■ **What the exercise asks**: How many of the lines below hold the word "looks"? Answer only with the number.

■ **Data for this exercise**:
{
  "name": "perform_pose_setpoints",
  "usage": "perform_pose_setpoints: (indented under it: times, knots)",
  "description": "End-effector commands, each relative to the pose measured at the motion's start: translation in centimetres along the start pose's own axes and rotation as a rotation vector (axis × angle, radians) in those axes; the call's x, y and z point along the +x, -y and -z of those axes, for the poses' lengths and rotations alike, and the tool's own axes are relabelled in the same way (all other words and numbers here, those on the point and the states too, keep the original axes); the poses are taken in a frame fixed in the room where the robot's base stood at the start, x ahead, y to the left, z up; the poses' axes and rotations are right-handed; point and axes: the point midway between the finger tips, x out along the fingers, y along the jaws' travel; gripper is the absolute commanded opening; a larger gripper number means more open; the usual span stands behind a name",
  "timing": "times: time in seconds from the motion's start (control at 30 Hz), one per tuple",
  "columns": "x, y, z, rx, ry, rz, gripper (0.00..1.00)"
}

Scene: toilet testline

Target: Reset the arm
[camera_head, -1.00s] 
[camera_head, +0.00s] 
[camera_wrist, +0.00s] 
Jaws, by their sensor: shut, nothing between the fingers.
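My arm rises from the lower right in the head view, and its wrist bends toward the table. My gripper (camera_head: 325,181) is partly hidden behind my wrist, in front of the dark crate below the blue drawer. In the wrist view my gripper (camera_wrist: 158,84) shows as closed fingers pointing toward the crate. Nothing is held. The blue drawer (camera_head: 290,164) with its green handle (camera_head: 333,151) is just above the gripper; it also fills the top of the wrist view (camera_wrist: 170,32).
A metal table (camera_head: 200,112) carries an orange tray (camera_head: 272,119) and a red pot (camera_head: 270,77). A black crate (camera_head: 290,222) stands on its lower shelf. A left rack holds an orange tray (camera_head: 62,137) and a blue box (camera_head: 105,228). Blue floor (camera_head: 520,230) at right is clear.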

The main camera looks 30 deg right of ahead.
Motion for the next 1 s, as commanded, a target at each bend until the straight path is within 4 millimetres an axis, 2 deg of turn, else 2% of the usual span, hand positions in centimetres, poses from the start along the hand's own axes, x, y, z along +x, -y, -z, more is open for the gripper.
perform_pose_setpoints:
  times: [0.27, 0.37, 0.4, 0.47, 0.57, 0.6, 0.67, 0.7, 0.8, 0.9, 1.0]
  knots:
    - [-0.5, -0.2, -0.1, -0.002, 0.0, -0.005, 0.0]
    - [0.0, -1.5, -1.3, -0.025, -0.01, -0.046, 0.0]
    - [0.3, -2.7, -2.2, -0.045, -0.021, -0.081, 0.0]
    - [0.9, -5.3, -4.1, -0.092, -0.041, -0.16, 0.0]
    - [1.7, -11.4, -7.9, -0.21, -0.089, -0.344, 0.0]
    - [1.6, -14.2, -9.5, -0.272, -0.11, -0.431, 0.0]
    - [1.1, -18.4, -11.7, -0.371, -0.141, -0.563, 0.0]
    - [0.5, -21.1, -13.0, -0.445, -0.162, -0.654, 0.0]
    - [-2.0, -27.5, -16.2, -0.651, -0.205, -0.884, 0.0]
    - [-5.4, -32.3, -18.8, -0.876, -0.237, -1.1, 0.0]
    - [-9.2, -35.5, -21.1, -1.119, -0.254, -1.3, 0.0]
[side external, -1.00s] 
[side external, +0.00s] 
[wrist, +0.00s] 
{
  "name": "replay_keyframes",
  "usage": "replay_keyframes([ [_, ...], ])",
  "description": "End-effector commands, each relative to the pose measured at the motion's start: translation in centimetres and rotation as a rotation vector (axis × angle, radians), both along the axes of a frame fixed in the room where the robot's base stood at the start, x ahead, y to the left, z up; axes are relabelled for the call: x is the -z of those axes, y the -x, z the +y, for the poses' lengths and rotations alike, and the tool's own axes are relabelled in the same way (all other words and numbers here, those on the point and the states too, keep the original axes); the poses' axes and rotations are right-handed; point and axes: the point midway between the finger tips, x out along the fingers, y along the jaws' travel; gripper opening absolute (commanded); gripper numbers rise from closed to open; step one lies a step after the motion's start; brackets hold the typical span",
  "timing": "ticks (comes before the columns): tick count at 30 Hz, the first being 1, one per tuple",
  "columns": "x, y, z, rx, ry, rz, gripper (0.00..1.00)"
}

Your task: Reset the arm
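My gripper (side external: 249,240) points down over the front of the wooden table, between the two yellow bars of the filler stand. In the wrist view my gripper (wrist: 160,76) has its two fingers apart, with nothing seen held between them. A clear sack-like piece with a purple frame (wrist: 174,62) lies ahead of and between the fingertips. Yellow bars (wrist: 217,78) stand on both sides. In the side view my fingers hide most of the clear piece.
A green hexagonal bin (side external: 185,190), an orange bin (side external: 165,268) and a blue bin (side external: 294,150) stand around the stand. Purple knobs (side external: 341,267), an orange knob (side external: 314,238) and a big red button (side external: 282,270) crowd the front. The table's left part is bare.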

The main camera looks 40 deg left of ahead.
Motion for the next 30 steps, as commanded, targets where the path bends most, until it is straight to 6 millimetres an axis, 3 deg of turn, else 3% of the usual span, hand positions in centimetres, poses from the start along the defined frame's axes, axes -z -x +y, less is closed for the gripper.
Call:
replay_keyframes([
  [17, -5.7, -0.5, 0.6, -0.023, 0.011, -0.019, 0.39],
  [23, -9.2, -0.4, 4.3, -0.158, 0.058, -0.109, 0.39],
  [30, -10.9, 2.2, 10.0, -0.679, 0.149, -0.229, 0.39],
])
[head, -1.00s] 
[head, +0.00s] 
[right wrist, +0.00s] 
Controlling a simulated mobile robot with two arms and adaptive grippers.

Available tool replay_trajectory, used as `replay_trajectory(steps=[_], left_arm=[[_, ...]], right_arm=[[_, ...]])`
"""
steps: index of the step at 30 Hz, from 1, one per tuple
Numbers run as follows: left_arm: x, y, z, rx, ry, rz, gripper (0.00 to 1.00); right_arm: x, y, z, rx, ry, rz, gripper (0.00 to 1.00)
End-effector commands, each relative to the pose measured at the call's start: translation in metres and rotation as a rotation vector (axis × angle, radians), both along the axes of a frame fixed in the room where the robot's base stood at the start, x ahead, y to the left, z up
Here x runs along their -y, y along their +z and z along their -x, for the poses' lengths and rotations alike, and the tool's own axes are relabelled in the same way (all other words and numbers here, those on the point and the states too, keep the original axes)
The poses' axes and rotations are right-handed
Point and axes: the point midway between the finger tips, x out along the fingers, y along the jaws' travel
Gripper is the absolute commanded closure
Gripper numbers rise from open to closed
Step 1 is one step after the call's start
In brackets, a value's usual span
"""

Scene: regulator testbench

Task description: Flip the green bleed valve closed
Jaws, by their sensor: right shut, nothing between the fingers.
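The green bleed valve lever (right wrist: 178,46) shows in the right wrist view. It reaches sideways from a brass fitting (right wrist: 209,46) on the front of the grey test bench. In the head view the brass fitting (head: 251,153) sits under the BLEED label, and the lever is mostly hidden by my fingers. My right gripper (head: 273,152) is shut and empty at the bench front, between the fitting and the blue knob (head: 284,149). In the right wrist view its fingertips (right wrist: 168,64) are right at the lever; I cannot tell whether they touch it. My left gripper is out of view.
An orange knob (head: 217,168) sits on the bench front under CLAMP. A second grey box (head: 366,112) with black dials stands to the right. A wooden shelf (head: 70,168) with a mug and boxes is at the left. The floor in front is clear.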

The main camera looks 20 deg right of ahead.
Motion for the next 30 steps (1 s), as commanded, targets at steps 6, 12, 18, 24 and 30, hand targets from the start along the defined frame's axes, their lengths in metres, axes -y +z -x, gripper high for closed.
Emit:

■ **The result**: 3